De la démocratie numérique, le livre de Nicolas Vanbremeersch alias Versac

Après avoir suscité le manque chez ses nombreux lecteurs, le blogueur Versac revient avec un nouveau blog et un livre référence sur le Web d’aujourd’hui.


delademocratienumerique2C’est avec humilité et concision que Versac nous résume en quelques pages son parcours de blogueur. Il nous rappelle sa présence sur le Web dès 1999 par le biais de la start-up qu’il avait créée puis, dès 2003, pour son célèbre blog sur lequel il a officié pendant plus de cinq ans, Versac.net. Dès lors, on entre réellement dans le cœur de ce livre qui est un essai sur le Web à mettre entre toutes les mains.

Tout au long de son ouvrage, Nicolas Vanbremeersch va faire l’effort de ne pas tomber dans le trop plein théorique, il s’efforce de toujours expliquer les choses avec pédagogie, un vocabulaire simple et illustré de cas concrets qu’il a rencontré au cours de son expérience numérique. Ainsi, il arrive à faire couler de source sa théorie des trois Web. Déjà maintes fois commentée sur internet (ici par exemple), cette théorie est très convaincante par sa simplicité. L’auteur « sépare » le Web en trois parties : le Web documentaire, le Web de l’information et le Web social et les présente sur un axe allant du statique au dynamique.
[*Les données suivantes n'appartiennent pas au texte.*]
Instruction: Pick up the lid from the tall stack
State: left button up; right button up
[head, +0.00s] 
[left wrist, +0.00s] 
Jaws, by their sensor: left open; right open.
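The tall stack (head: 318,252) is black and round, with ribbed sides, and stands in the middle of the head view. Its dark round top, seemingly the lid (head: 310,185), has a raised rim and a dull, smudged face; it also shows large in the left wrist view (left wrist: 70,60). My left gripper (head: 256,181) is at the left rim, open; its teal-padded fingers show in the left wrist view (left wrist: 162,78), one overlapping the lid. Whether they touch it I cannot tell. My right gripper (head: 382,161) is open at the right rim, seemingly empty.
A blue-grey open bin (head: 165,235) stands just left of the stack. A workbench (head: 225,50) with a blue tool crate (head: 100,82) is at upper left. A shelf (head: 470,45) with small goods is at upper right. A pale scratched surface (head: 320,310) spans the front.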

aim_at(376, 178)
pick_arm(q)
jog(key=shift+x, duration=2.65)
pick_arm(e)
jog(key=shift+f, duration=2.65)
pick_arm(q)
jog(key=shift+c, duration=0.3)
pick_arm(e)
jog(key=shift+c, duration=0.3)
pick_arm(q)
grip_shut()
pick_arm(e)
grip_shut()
En effet, pour lui, il y a « deux approches, deux moteurs qui animent différemment les logiques de publication : l’immédiateté et l’archivage. » L’archivage sur le Web sert en effet à diffuser et stocker des informations produites ailleurs.

Les trois web sont donc divisés pour Versac entre le Web documentaire : « ces millions de pages statiques, froides, ayant essentiellement une vocation d’information de référence. (…) Souvent ce qui se trouve dans le Web documentaire ne vient pas de cet espace : c’est juste une mise à disposition d’une connaissance ou de contenus venus d’ailleurs. » Il l’illustre par des projets comme Europeana ou Google Scholar mais on pourrait bien sûr penser à des initiatives comme Persee ou Revues.org. Instinctivement, on comprend ce que l’auteur entend par Web de l’information : « Le Web de l’information partage avec le Web documentaire cette approche non interactive, mais se situe dans l’actualité et le chaud. C’est ici le règne du journaliste. » Le Web social comprend dès lors tout le reste, pas seulement les blogueurs mais toutes les personnes qui partagent des photos via Facebook ou Flickr, tous ceux qui laissent des commentaires, font circuler des liens…
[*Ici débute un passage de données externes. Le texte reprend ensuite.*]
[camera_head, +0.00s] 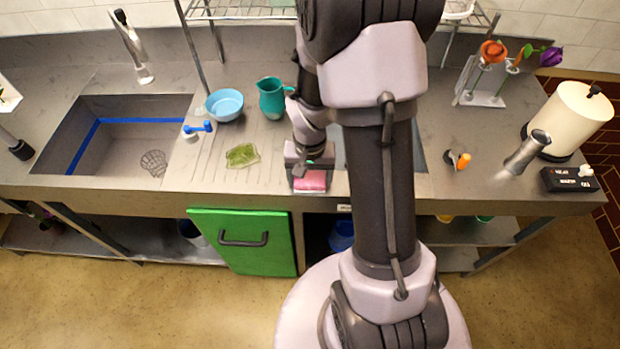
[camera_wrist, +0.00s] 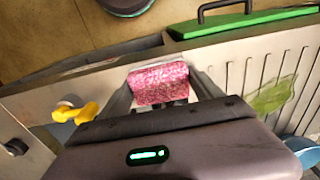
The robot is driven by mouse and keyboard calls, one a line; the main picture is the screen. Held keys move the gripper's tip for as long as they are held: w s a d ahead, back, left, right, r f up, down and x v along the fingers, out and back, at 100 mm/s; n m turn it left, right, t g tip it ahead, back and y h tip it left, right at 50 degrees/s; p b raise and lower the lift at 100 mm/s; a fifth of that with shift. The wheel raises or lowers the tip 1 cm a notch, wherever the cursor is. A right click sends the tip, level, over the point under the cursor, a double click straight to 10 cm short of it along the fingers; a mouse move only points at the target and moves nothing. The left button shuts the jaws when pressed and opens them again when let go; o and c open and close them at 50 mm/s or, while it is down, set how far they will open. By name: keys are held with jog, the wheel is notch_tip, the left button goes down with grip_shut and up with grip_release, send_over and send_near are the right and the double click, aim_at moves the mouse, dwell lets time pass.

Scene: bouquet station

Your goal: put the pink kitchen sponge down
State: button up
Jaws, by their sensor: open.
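The pink kitchen sponge (camera_head: 312,181) is a speckled pink block near the front edge of the counter, right of the ribbed draining area. In the wrist view the sponge (camera_wrist: 158,84) lies between the two fingers of my gripper (camera_wrist: 163,88). My gripper (camera_head: 309,165) is open, low over the counter, with its fingers either side of the sponge. I cannot tell whether a finger still touches it. The sponge's underside is hidden, and my gripper covers its far part in the head view.
A green patch (camera_head: 242,155) lies on the drainer to the left, with a light-blue bowl (camera_head: 225,104) and teal pitcher (camera_head: 272,98) behind it. A sink (camera_head: 112,135) is further left. The green door (camera_head: 242,240) is below the counter front. My arm hides counter to the right.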

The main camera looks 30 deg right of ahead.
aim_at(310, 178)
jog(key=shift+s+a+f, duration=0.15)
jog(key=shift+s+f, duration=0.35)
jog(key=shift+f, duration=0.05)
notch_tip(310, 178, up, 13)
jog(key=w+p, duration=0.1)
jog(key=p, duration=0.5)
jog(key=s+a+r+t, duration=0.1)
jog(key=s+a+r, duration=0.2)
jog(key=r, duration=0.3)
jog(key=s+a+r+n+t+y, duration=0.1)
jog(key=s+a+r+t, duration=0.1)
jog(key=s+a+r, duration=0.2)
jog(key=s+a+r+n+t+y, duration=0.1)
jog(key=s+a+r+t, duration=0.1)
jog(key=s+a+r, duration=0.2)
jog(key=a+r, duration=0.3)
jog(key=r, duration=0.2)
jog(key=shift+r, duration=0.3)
Au delà, de cette théorie, Nicolas Vanbremeersch nous offre une réflexion plus poussée sur l’information à l’heure du Web. Il revient bien entendu sur les blogs, mais plus précisément sur le concept de buzz, la rémunération des blogueurs, l’influence de certains… Je ne vais pas le cacher, je suis à peu près d’accord en tout point avec son analyse, notamment avec son point de départ : « La presse, très marquée par une logique de presse d’opinion au XIXème siècle, s’est muée en espace d’information plus générique, délaissant le rôle de formation de l’opinion au profit d’autres espaces. Le blog vient agir en complément : il est un lieu dans lequel, sur la base d’une information déjà abondamment disponible, prime le commentaire, le décryptage, le rebond sur ce qui nourrit l’espace médiatique »
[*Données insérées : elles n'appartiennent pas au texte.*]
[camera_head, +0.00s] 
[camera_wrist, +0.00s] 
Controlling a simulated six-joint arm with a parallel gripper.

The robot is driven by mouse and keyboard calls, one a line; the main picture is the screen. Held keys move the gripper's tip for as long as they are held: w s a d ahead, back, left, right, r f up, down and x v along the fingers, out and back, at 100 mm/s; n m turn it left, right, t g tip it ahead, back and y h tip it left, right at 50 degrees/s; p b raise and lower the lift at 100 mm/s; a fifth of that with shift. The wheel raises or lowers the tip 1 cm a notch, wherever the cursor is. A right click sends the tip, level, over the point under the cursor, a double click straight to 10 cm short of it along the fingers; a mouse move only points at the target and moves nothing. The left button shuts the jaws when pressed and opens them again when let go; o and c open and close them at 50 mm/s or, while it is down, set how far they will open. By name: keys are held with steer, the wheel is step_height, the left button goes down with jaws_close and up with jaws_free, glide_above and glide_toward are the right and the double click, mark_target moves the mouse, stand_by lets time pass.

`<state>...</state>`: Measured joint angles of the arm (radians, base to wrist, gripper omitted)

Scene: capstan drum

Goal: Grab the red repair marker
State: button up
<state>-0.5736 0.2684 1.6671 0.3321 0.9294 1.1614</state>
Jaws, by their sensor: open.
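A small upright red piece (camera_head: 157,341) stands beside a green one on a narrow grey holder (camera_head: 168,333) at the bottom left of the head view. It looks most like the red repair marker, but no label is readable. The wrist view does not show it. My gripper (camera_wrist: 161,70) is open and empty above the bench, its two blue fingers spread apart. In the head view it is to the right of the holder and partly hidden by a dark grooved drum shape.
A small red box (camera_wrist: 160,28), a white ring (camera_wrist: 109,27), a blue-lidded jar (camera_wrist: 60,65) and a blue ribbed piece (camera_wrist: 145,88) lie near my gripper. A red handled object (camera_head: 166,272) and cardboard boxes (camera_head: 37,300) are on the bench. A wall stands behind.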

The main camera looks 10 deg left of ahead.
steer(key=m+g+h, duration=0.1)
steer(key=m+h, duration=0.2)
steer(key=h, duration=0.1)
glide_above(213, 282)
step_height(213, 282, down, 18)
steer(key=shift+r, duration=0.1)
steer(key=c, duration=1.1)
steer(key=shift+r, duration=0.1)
Pour Versac, il faut sortir de l’idée que les blogueurs vivent de leur activité, c’est la cas d’une infime minorité, « La grande majorité des échanges en ligne ne sont pas ceux de blogueurs à la recherche d’argent ou de célébrité, mais bien d’échanges sereins, entre pairs. » L’autre monnaie d’échange des blogueurs est sa réputation, ainsi il « aspire à être repris par d’autres blogs, commenté en abondance » et «  se réjouit d’avoir de plus en plus de lecteurs ». Certainement poussé par les multiples fois où on a dû lui demander comment on devient un blogueur influent, Nicolas Vanbremeersch, nous donne quelques indications de ce qui fait d’un blog une référence. « Le verbe haut, une capacité à écrire, en texte, vidéo ou photo, à créer pour les autres, est une condition nécessaire », mais tenir un blog « suppose [aussi] une aptitude au dialogue, à l’explication, à la communication », « il faut également, pour se faire une place, trouver un rôle, dans les réseaux auxquels on souhaite contribuer.» Il appelle aussi et surtout à l’abondance : « le réseau social donne à ceux qui le nourrissent, pas à ceux qui s’en servent, ou espèrent simplement en bénéficier sans y entrer véritablement » et à la longévité : « la foule n’accorde que rarement son crédit en peu de temps. Devenir une autorité dans son domaine, en ligne, prend du temps, requiert de la longévité : c’est d’ailleurs principalement ce qui explique le succès de mon blog, son ancienneté dans le domaine. »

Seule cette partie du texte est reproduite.